Бывали и случаи, когда воспитанники сами разрешали свои внутренние проблемы:
«Сальватори был высечен в классе за фискальство Поповым, Сиверсом, Керстеном, Врангелем и Раденом, пятью записными витязями нашего класса и училища».
Пишет Константин и о свойственных молодости радости и полноте жизненных ощущений:
«Все молоды, все поют, и песни, которые слышишь и поёшь здесь, наверное, останутся в ушах на всю жизнь. Выйдешь в сад – весною пахнет; с грустью вспоминаешь деревню, но и тут – весенний воздух, молодой лист, птичка чирикает. Мудрено ли, что и мы все принимаемся чирикать? Чирикаю и я, запеваю любимую майскую песню:
„Wie herrlich lauchtet
Mir die Natur,
Wie glänzt die Sonne,
Wie lacht die Flur…“2
В эту минуту слышу: в саду составился живой, звонкий, ладный хор. Поют русские песни, шевелящие душу, поют „В темном лесе“. Пение разнохарактерное. Вспоминаю, как зимою в спальнях Юша садится к фортепиано и запевает своим приятным тенором цыганские песни и романсы: „За Уралом за рекой“ и „Скинь-ка шапку“ и прочее, а около него кружок любителей слушает и подпевает. Немцы наши ввели в употребление свои хоры, которые все охотно поют с ними: „О, wie wohl! Ist mir am Abend“; или „Gute Nacht, gute nacht, schön Anna-Dorothee“…»
Константин Победоносцев пользовался уважением как среди товарищей (не зря же ему доверили писать коллективное письмо во время конфликта с директором), так и у преподавателей и руководства училища.

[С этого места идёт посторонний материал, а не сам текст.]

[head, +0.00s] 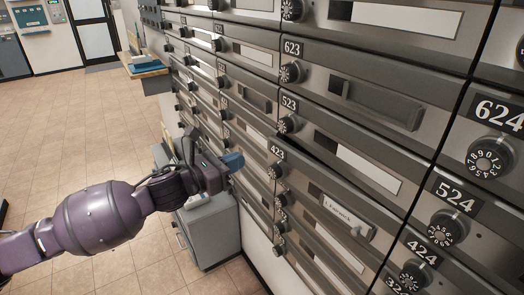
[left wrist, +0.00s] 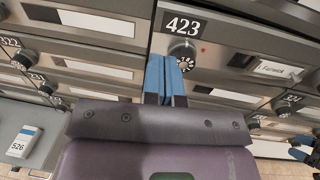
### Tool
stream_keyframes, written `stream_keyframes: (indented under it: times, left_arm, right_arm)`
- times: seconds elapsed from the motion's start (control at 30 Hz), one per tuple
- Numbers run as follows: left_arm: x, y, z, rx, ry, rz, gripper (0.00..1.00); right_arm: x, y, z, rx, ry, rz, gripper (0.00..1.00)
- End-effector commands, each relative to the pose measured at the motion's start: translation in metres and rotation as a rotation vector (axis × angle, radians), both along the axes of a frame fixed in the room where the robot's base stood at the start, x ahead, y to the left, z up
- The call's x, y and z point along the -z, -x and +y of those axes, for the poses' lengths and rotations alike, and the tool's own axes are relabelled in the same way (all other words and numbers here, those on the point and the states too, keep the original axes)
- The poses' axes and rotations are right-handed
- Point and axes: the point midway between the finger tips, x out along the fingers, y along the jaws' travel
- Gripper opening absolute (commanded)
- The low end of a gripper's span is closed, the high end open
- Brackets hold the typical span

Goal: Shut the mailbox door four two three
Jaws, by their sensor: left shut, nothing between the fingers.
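Mailbox door 423 has its number plate (head: 277,152) and a round dial in the middle of the head view. The door's front (head: 345,216) carries a paper name label. A dark gap shows along its top edge, so it looks slightly ajar; how far is hard to tell. In the left wrist view, the 423 plate (left wrist: 183,25) and dial are just beyond my fingers. My left gripper (head: 232,161) is shut and empty, its blue fingertips left of the 423 plate. Blue tips at the right edge of the left wrist view look like my right gripper (left wrist: 299,147), cut off.
Doors 623 (head: 293,48) and 523 (head: 289,104) are above 423. The column with 524 (head: 455,199) is to the right. A grey cabinet (head: 210,232) stands below my left gripper, and a box marked 526 (left wrist: 22,142) is at lower left. Open tiled floor lies left.

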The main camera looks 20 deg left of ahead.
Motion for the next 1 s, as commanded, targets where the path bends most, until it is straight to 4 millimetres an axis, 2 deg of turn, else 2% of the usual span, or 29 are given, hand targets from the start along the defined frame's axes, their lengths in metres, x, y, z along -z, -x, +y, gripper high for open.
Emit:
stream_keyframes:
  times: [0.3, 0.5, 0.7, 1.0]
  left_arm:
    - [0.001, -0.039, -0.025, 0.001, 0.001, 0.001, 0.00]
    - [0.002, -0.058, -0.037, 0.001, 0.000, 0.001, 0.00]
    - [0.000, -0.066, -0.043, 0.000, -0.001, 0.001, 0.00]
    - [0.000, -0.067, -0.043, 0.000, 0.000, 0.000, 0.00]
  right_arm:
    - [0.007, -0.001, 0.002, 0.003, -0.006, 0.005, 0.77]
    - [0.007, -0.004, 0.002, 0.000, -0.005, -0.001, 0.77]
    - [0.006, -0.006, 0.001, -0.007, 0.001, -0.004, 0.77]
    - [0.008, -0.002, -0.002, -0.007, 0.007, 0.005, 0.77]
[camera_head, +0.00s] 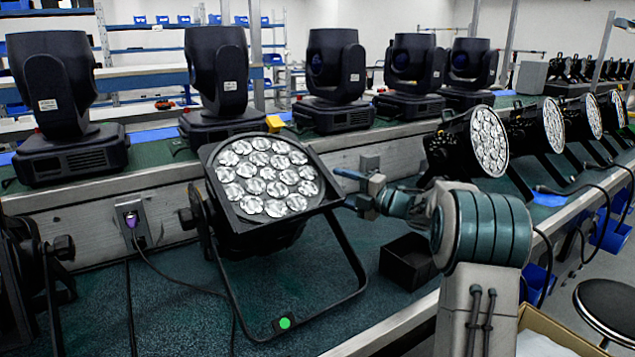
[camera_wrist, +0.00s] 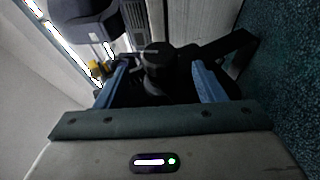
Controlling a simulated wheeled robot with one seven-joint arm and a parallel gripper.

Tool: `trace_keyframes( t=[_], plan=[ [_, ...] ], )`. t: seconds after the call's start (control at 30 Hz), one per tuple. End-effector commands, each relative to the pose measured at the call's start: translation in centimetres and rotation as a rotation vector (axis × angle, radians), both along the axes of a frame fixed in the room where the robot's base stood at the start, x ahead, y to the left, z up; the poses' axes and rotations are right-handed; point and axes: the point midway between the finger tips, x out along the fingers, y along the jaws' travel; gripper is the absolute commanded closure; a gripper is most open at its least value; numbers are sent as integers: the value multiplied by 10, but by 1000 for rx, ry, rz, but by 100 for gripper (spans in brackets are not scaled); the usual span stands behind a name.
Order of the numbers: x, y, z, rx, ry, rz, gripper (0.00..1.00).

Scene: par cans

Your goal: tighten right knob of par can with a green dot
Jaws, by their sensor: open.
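The par can (camera_head: 265,178) with a green dot (camera_head: 285,323) on its bracket foot stands on the green bench, its lens face tilted up. My gripper (camera_head: 348,187) is at its right side, by the bracket's pivot. In the wrist view, the black right knob (camera_wrist: 156,62) sits between the two blue fingers of my gripper (camera_wrist: 160,70). The fingers are open, with a gap visible on each side of the knob. In the head view the knob is hidden or too small to make out beside the fingers.
More par cans (camera_head: 488,141) stand to the right. Moving-head lights (camera_head: 218,75) line the raised shelf behind. A cable (camera_head: 180,285) runs from the wall socket. A stool (camera_head: 607,305) stands at the lower right.

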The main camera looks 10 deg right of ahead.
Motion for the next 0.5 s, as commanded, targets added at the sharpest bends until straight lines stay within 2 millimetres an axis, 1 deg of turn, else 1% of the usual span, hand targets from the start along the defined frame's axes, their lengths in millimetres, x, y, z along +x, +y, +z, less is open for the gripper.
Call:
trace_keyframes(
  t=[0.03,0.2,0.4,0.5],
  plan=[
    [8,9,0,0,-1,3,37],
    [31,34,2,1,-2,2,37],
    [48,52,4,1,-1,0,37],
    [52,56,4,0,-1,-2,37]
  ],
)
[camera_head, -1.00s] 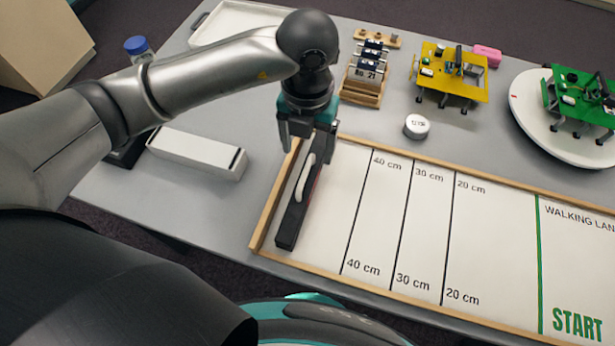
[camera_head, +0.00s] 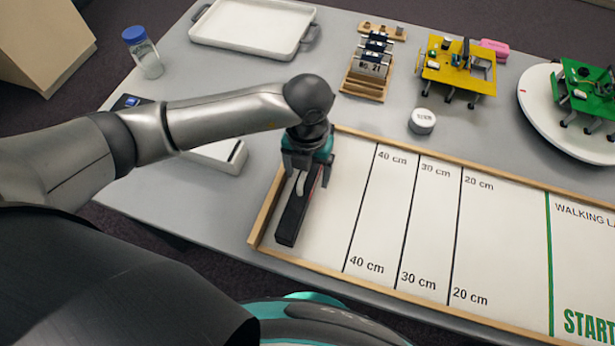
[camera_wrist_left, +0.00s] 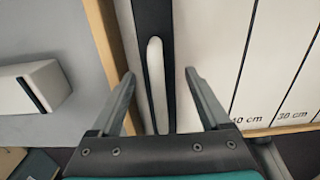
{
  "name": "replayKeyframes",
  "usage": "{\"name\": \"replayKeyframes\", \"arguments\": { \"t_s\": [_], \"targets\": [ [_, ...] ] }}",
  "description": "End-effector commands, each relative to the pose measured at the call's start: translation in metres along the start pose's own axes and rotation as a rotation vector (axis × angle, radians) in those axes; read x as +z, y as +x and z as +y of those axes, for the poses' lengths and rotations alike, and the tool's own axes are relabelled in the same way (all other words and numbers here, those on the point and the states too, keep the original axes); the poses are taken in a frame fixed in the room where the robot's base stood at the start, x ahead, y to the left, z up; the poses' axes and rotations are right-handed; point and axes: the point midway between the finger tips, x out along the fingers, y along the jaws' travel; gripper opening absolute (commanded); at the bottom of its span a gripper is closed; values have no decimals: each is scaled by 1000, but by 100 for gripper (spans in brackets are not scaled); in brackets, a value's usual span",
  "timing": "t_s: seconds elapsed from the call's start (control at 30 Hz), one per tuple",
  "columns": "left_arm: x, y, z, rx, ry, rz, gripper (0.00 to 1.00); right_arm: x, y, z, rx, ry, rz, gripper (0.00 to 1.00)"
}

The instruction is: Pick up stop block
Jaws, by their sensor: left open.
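The stop block (camera_head: 291,217) is a long black bar with a pale handle on top. It lies at the left end of the walking lane, inside the wooden border. My left gripper (camera_head: 306,176) is over the far half of the block, pointing down, and hides part of it. In the left wrist view the block (camera_wrist_left: 154,20) and its pale handle (camera_wrist_left: 156,75) run between the two open fingers of the gripper (camera_wrist_left: 158,80), with a gap on both sides. My right gripper is not in view.
The lane's wooden border (camera_head: 263,213) lies close left of the block. A white box (camera_head: 222,155) is beside it, partly behind my arm. A white tray (camera_head: 253,27), a round white timer (camera_head: 422,121) and a yellow walker (camera_head: 457,70) stand farther back. The lane (camera_head: 400,215) right of the block is clear.

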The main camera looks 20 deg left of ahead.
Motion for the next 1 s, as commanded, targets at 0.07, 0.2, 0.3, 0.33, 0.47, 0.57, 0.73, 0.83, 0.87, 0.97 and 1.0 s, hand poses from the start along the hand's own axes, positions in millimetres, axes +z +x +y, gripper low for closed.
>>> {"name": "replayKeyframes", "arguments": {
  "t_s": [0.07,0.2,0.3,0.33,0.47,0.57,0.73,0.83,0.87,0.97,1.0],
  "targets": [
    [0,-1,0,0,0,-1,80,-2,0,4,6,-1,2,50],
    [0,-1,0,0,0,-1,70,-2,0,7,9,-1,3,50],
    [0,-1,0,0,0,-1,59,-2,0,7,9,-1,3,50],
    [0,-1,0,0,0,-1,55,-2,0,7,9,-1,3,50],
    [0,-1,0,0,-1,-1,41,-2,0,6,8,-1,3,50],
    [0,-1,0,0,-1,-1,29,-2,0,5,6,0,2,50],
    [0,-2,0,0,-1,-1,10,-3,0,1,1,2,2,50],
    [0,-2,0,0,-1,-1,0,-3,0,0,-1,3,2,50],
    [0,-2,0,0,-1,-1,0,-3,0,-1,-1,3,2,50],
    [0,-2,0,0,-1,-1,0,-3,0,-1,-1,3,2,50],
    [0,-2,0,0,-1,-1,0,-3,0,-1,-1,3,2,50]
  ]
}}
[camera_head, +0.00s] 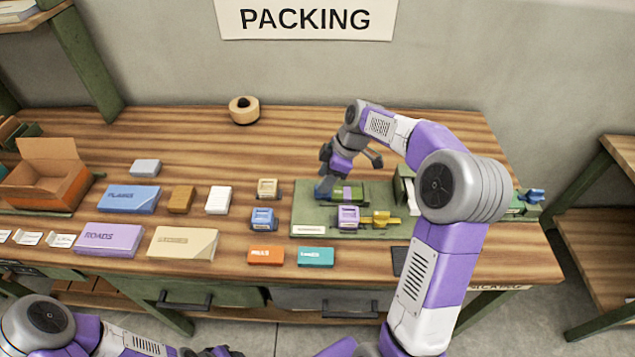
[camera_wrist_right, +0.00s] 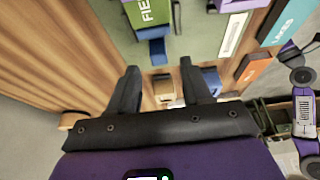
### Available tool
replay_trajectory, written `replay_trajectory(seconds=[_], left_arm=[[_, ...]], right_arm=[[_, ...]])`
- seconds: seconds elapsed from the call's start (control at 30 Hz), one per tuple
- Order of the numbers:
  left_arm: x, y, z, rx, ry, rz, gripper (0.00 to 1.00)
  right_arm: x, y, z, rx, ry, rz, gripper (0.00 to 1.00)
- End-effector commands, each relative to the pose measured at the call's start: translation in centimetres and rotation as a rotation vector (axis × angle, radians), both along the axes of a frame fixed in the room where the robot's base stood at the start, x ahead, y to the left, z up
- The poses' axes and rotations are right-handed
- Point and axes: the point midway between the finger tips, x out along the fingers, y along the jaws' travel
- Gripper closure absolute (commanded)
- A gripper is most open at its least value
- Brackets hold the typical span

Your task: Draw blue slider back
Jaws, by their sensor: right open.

Именно его вызывают к кафедре, чтобы продемонстрировать важным особам уровень знаний воспитанников.
«В класс Гримма дверь нашего класса отворилась, и вошёл министр юстиции граф Виктор Никитич Панин в сопровождении пэра Франции графа де Сен-При и нашего директора. Гримм сошёл с кафедры и подошёл к ним; мы переводили Саллюстия; отозвали Тарасенкова; он начал XII главу, но граф просил (разумеется, просьба стоила приказания) переводить с середины; он поправлял промахи и, видно, хорошо знает латынь. Тарасенков ушёл. Гримм вызвал было Пояркова, но директор сказал мою фамилию. Я переводил из середины».